## Begin Dataset records

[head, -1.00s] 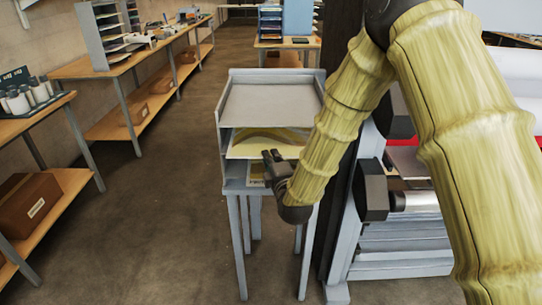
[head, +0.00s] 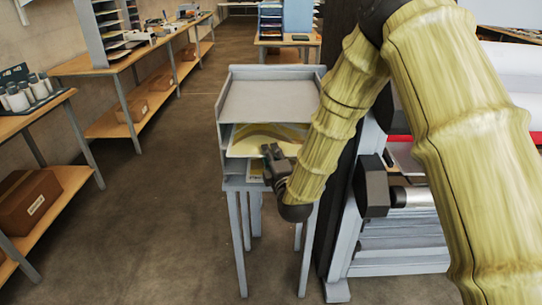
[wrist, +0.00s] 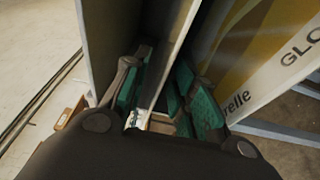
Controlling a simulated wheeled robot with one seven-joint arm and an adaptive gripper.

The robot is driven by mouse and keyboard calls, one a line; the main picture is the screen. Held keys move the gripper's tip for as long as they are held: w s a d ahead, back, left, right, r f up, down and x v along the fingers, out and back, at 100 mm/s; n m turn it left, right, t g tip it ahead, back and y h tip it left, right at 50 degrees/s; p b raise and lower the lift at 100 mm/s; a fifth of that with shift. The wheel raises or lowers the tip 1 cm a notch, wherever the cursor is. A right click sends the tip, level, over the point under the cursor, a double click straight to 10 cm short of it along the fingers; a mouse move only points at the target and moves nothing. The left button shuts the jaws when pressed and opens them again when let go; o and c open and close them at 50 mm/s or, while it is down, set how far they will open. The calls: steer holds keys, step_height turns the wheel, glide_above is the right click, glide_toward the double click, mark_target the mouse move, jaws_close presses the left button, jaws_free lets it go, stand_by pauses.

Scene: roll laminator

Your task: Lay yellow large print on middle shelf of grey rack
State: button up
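The grey rack (head: 268,98) stands on a grey stand in the middle of the head view. The yellow large print (head: 264,139), pale with a darker yellow arc, lies under its top shelf, on the middle level. My gripper (head: 270,160) is at the rack's open front, near the print's front edge. In the wrist view its green-padded fingers (wrist: 167,96) are apart, with grey panel edges running between or just beyond them. A white and yellow sheet with lettering (wrist: 262,50) shows right of the fingers; I cannot tell which level it is on.
Another sheet (head: 255,171) shows partly on the lower level, behind my gripper. The laminator (head: 405,235) stands close on the right. Benches (head: 120,65) line the left wall, and the floor (head: 150,220) between them and the rack is clear.

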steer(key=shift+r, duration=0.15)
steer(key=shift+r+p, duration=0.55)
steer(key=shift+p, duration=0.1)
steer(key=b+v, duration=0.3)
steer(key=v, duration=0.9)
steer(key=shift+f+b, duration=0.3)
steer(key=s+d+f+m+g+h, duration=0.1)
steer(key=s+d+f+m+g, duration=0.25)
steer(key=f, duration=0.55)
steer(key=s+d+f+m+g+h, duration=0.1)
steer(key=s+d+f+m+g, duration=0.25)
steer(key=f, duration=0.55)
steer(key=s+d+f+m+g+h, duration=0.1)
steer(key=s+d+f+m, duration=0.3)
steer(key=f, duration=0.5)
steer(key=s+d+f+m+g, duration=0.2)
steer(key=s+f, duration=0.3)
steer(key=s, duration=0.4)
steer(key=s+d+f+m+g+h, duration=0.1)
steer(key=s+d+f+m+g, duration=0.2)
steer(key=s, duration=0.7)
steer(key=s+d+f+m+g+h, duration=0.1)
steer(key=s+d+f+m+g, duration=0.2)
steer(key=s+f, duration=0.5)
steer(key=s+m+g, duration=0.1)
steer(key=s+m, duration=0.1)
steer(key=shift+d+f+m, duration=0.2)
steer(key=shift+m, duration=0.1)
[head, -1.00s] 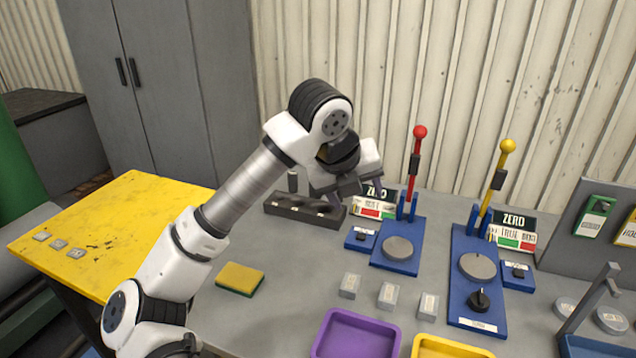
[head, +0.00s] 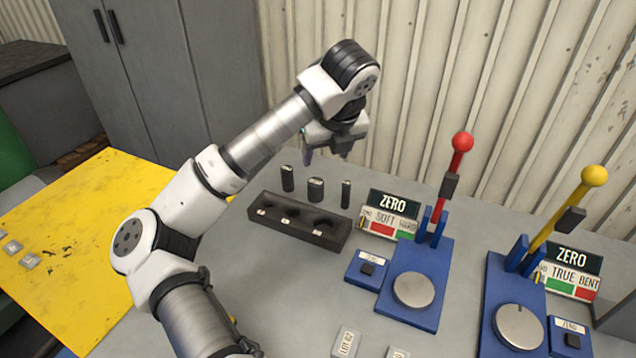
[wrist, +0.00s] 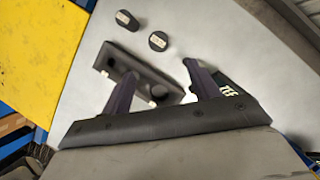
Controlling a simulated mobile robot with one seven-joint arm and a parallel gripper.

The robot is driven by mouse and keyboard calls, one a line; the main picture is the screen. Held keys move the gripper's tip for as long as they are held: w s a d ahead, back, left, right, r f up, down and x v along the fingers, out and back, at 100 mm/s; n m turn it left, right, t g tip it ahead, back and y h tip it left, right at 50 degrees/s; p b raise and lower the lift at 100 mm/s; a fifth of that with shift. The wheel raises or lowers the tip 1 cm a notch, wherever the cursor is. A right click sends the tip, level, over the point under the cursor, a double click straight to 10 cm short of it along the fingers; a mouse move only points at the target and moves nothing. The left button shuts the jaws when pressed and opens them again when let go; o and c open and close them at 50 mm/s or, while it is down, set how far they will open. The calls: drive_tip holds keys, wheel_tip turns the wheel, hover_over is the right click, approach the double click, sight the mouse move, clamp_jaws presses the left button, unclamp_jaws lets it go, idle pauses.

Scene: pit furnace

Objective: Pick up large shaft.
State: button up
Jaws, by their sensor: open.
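Three dark upright cylinders stand in a row behind a black block with several wells. The widest, which looks like the large shaft (head: 315,189), is in the middle, between a slimmer left one (head: 287,178) and a thin right one (head: 345,194). The wrist view shows two of them with pale labels on top, the wider one (wrist: 158,40) nearer the jaws; the third seems hidden by a finger. My gripper (head: 326,155) is open and empty, above and behind the row, fingers pointing down. Its fingers (wrist: 160,72) span part of the block in the wrist view.
The black block (head: 296,222) has labelled wells that look empty. To its right stand a ZERO sign (head: 393,204), a blue stand with a red-knobbed lever (head: 462,142), and a yellow-knobbed lever (head: 594,176). A yellow table (head: 80,230) is at left. The corrugated wall is close behind.

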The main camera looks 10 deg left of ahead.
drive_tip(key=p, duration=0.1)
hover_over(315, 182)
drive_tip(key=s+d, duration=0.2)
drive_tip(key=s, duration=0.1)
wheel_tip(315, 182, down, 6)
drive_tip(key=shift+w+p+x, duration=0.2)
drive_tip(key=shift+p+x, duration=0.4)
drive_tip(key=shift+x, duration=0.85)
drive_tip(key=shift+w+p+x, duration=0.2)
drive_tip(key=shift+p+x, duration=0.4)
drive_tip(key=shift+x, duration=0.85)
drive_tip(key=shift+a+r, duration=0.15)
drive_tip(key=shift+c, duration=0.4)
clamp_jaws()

## End Dataset records

Leave out the pictures and print every line of the data exactly.

[head, -1.00s] 
[head, +0.00s] 
[wrist, +0.00s] 
Controlling a simulated wheeled robot with one seven-joint arm and an adaptive gripper.

The robot is driven by mouse and keyboard calls, one a line; the main picture is the screen. Held keys move the gripper's tip for as long as they are held: w s a d ahead, back, left, right, r f up, down and x v along the fingers, out and back, at 100 mm/s; n m turn it left, right, t g tip it ahead, back and y h tip it left, right at 50 degrees/s; p b raise and lower the lift at 100 mm/s; a fifth of that with shift. The wheel raises or lowers the tip 1 cm a notch, wherever the cursor is. A right click sends the tip, level, over the point under the cursor, a double click straight to 10 cm short of it along the fingers; a mouse move only points at the target and moves nothing. The left button shuts the jaws when pressed and opens them again when let go; o and c open and close them at 50 mm/s or, while it is down, set how far they will open. The calls: steer holds keys, step_height turns the wheel, glide_above is the right click, glide_toward the double click, mark_target the mouse move, jaws_close presses the left button, jaws_free lets it go, stand_by pauses.

Scene: roll laminator

Your task: Lay yellow large print on middle shelf of grey rack
State: button up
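The grey rack (head: 268,98) stands on a grey stand in the middle of the head view. The yellow large print (head: 264,139), pale with a darker yellow arc, lies under its top shelf, on the middle level. My gripper (head: 270,160) is at the rack's open front, near the print's front edge. In the wrist view its green-padded fingers (wrist: 167,96) are apart, with grey panel edges running between or just beyond them. A white and yellow sheet with lettering (wrist: 262,50) shows right of the fingers; I cannot tell which level it is on.
Another sheet (head: 255,171) shows partly on the lower level, behind my gripper. The laminator (head: 405,235) stands close on the right. Benches (head: 120,65) line the left wall, and the floor (head: 150,220) between them and the rack is clear.

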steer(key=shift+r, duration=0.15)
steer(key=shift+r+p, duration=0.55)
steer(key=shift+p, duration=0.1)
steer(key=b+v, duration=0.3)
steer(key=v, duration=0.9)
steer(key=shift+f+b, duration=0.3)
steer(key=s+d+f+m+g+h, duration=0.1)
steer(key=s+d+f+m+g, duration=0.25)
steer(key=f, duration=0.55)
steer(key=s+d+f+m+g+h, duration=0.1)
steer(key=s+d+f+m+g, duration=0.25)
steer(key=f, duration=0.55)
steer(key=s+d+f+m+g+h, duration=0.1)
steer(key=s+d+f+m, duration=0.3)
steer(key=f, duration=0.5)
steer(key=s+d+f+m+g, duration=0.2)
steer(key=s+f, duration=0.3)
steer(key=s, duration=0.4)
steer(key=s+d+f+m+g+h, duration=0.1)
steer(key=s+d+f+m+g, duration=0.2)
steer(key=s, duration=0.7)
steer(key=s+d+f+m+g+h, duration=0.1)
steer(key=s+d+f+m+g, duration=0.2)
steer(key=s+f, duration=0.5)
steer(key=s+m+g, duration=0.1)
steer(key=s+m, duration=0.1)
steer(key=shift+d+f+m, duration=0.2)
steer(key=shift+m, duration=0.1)
[head, -1.00s] 
[head, +0.00s] 
[wrist, +0.00s] 
Controlling a simulated mobile robot with one seven-joint arm and a parallel gripper.

The robot is driven by mouse and keyboard calls, one a line; the main picture is the screen. Held keys move the gripper's tip for as long as they are held: w s a d ahead, back, left, right, r f up, down and x v along the fingers, out and back, at 100 mm/s; n m turn it left, right, t g tip it ahead, back and y h tip it left, right at 50 degrees/s; p b raise and lower the lift at 100 mm/s; a fifth of that with shift. The wheel raises or lowers the tip 1 cm a notch, wherever the cursor is. A right click sends the tip, level, over the point under the cursor, a double click straight to 10 cm short of it along the fingers; a mouse move only points at the target and moves nothing. The left button shuts the jaws when pressed and opens them again when let go; o and c open and close them at 50 mm/s or, while it is down, set how far they will open. The calls: drive_tip holds keys, wheel_tip turns the wheel, hover_over is the right click, approach the double click, sight the mouse move, clamp_jaws presses the left button, unclamp_jaws lets it go, idle pauses.

Scene: pit furnace

Objective: Pick up large shaft.
State: button up
Jaws, by their sensor: open.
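Three dark upright cylinders stand in a row behind a black block with several wells. The widest, which looks like the large shaft (head: 315,189), is in the middle, between a slimmer left one (head: 287,178) and a thin right one (head: 345,194). The wrist view shows two of them with pale labels on top, the wider one (wrist: 158,40) nearer the jaws; the third seems hidden by a finger. My gripper (head: 326,155) is open and empty, above and behind the row, fingers pointing down. Its fingers (wrist: 160,72) span part of the block in the wrist view.
The black block (head: 296,222) has labelled wells that look empty. To its right stand a ZERO sign (head: 393,204), a blue stand with a red-knobbed lever (head: 462,142), and a yellow-knobbed lever (head: 594,176). A yellow table (head: 80,230) is at left. The corrugated wall is close behind.

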The main camera looks 10 deg left of ahead.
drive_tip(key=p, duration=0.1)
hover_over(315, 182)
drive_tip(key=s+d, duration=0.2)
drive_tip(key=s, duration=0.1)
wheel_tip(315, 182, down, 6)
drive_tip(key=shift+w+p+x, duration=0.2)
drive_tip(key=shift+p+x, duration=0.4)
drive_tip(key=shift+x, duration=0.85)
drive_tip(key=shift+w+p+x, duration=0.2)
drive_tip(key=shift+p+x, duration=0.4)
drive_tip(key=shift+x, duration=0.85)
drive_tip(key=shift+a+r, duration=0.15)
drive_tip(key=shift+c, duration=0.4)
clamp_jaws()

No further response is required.